Alla fine c’è un numero verde che, se chiamato, ti fa interagire con una voce femminile automatizzata che ti invita a lasciare un messaggio in segreteria telefonica. Ovviamente ciò non è possibile perché dopo il segnale acustico parte Not the News brano di Thom Yorke mai pubblicato ufficialmente prima di quel momento.

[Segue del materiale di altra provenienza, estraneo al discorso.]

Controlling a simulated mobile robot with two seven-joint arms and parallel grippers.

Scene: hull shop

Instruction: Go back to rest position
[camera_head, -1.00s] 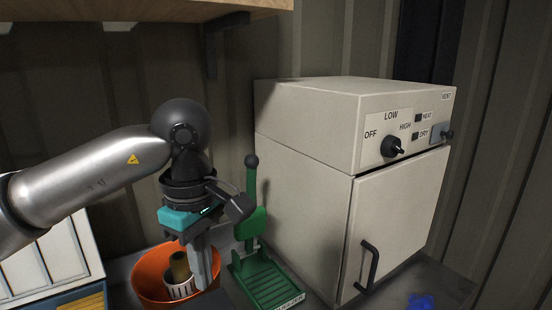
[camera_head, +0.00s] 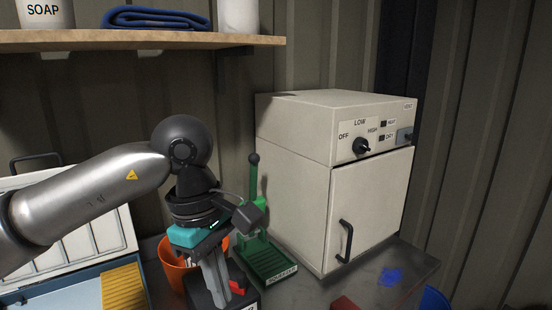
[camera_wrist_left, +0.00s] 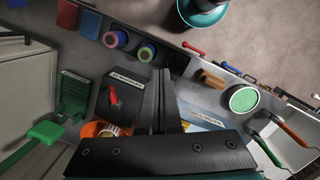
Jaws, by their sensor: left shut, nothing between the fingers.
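My left gripper (camera_head: 222,285) hangs from the arm that comes in from the left in the head view. It points down in front of an orange bucket (camera_head: 172,268) and beside a green stand with a tray (camera_head: 268,262). Its fingers are together with nothing between them, and they also show in the left wrist view (camera_wrist_left: 165,85). A dark box with a red switch (camera_wrist_left: 112,98) lies just left of the fingers in the wrist view. My right gripper is not in view.
A beige oven-like cabinet (camera_head: 300,150) stands on the bench to the right. A wooden shelf (camera_head: 130,40) with a soap container (camera_head: 45,12) and a folded blue cloth (camera_head: 165,18) hangs above the arm. An open case (camera_head: 70,285) lies at left.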

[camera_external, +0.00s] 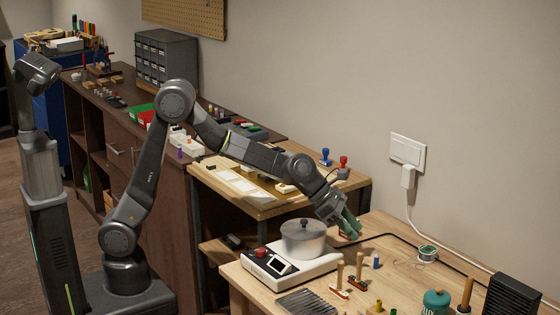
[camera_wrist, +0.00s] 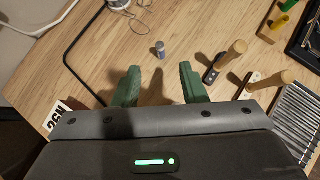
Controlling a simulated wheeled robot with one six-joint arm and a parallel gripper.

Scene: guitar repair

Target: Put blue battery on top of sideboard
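A small cylinder, blue with a pale end, which looks like the blue battery (camera_external: 376,261), stands upright on the light wooden workbench. It also shows in the wrist view (camera_wrist: 159,50), ahead of and between my fingertips, apart from them. My gripper (camera_external: 352,228) is above the bench, to the left of and behind the battery. In the wrist view its two green fingers (camera_wrist: 159,76) are spread wide with nothing between them. The dark brown sideboard (camera_external: 174,225) stands at the left along the wall, with many small items on its top.
A white device with a round metal pot (camera_external: 303,240) stands left of my gripper. Wooden-handled tools (camera_external: 340,276) stand near the battery. A black cable (camera_wrist: 75,45) and a solder spool (camera_external: 427,253) lie behind. A middle table (camera_external: 262,205) separates bench and sideboard.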

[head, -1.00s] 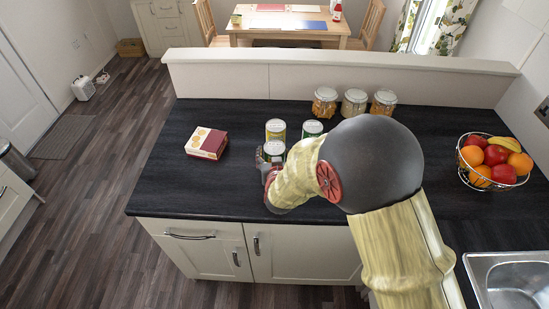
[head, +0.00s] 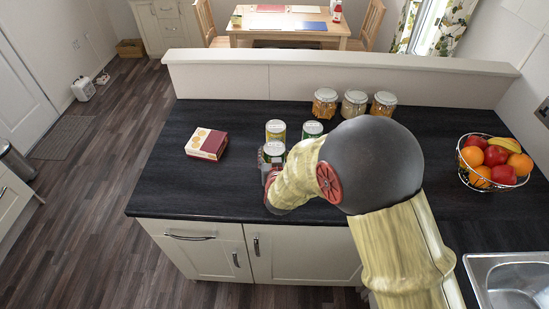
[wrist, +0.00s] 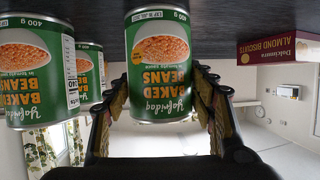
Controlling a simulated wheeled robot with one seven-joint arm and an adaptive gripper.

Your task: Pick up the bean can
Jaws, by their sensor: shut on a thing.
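A green bean can (head: 274,153) with a baked beans label stands at the near side of a group of cans on the dark counter. In the wrist view, which is upside down, the same bean can (wrist: 160,75) is between the two fingers of my gripper (wrist: 160,105). My gripper (head: 267,163) is shut on it. In the head view my arm hides the can's lower part. I cannot tell whether its base is clear of the counter. Two other cans (head: 275,127) (head: 312,129) stand just behind it; two similar cans (wrist: 35,70) (wrist: 90,70) show at left in the wrist view.
A biscuit box (head: 206,144) lies to the left, also seen in the wrist view (wrist: 280,48). Several jars (head: 354,102) stand at the back by the low wall (head: 340,75). A fruit bowl (head: 493,163) and a sink (head: 510,280) are at right. The counter's left end (head: 165,180) is clear.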

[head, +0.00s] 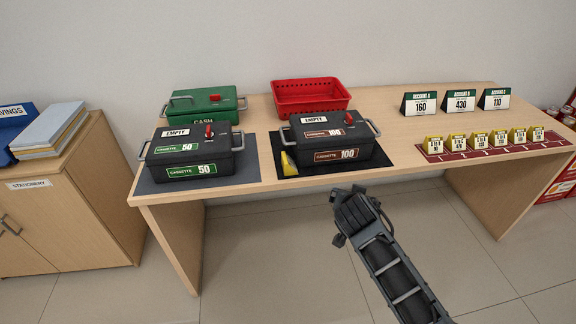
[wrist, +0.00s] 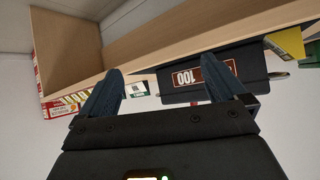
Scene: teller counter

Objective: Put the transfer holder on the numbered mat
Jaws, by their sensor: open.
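A yellow wedge-shaped piece (head: 288,162), which looks like the transfer holder, stands on the black mat at the left front corner of the 100 cassette. It also shows in the wrist view (wrist: 286,43), at the upper right. The red mat (head: 492,153) with white lines, likely the numbered mat, lies at the table's right front. Several yellow holders with white printed cards (head: 478,141) stand in a row on it; their print is too small to read. My gripper (head: 349,192) is open and empty, in front of the table edge and right of the yellow piece.
The black 100 cassette (head: 333,137) stands behind the yellow piece; the 50 cassette (head: 192,150) is left of it. A green cash box (head: 205,104), a red basket (head: 310,98) and account signs (head: 461,101) stand behind. The table (head: 398,140) is bare between the black and red mats.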

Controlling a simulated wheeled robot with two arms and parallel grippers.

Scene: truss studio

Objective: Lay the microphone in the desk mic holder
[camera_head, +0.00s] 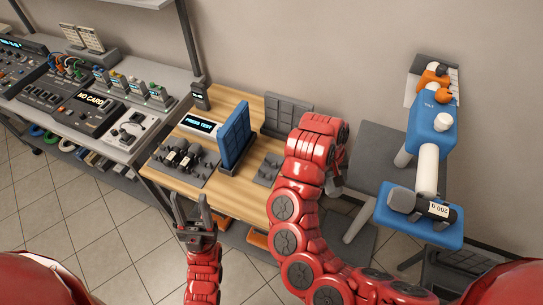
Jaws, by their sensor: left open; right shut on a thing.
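My right gripper (335,186) hangs from the curled red right arm, near the right end of the wooden desk (228,192). It is shut on something, but the arm hides most of the jaws and I cannot make out the thing held. I cannot clearly pick out the microphone. My left gripper (190,205) is open and empty, fingers upward, in front of the desk's front edge.
On the desk are a tray with dark parts (185,160), a lit display (200,124), a blue upright panel (235,136) and a dark panel (287,115). A mixer bench (100,130) stands left. A blue stand (418,238) with a 200 g weight (440,212) stands right.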

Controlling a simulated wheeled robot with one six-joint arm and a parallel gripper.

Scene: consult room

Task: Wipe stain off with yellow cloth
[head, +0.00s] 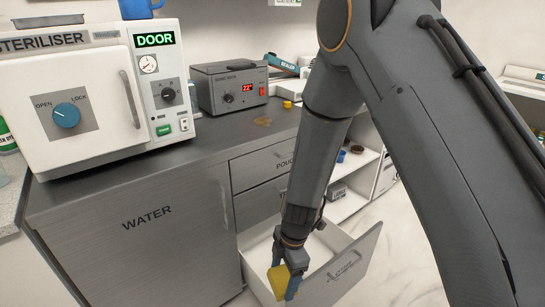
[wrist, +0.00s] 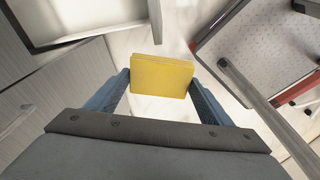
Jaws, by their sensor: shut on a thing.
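My gripper (head: 285,277) hangs low on the right, in front of the cabinet and over the open lower drawer (head: 345,268). Its blue fingers are shut on a folded yellow cloth (head: 277,283). In the wrist view the cloth (wrist: 162,77) sits between the fingertips (wrist: 160,88), flat and squared. A brownish stain (head: 263,121) shows on the grey counter top (head: 215,140), in front of the small grey unit. The stain is well above and behind the gripper and apart from the cloth.
The steriliser (head: 75,95) stands on the counter at left. The grey unit with a red display (head: 230,87) is behind the stain. A small yellow item (head: 287,104) lies to its right. The drawer juts out over the pale floor. A grey panel with red edging (wrist: 265,50) shows in the wrist view.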

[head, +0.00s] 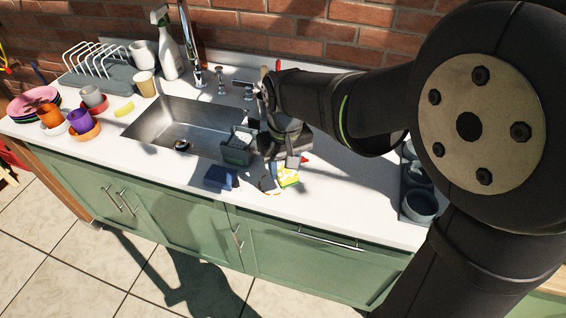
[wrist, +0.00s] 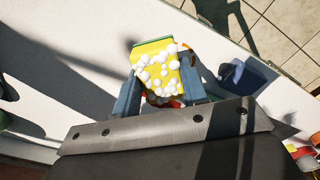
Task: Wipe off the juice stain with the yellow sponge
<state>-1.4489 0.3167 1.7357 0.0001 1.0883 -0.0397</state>
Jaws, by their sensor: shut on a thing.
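The yellow sponge (head: 289,178) has a green side and lies between the fingers of my gripper (head: 281,163), low over the counter near its front edge. In the wrist view the sponge (wrist: 157,48) is held between the two blue-grey fingers of my gripper (wrist: 161,90), with white foam blobs over its face. An orange-brown mark (head: 267,185), probably the juice stain, shows on the white counter just left of the sponge. The gripper and sponge hide part of that area, so its full extent cannot be told. Whether the sponge touches the counter is unclear.
A dark blue folded cloth (head: 220,177) lies left of the sponge. A grey-green caddy (head: 238,147) stands by the sink (head: 157,126), behind the cloth. Dark bowls (head: 420,205) sit to the right. Cups, plates and a dish rack (head: 98,75) fill the left side.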

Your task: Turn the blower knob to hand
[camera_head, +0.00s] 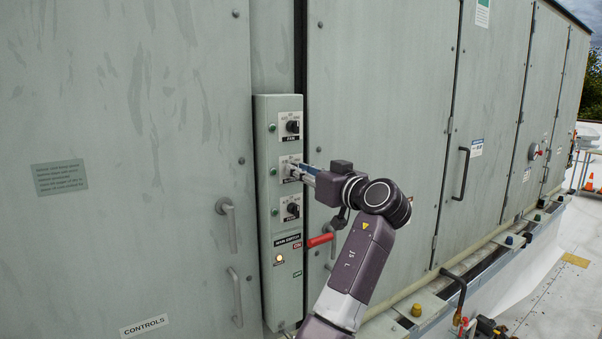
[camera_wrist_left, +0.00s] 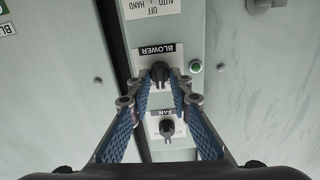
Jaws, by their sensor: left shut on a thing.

Pochi giorni dopo l’avvistamento di questi messaggi criptici, l’arcano viene svelato dallo stesso frontman dei Radiohead, che annuncia l’uscita imminente della sua ultima fatica solista: ANIMA. Fortuna che dopo la pubblicazione di A Moon Shaped Pool del 2016 (annunciato tramite la temporanea cancellazione social-mediatica della band, metodo poi scopiazzato fino alla nausea da mezzo mondo) si era detto stanco di usare sempre strategie di marketing originali.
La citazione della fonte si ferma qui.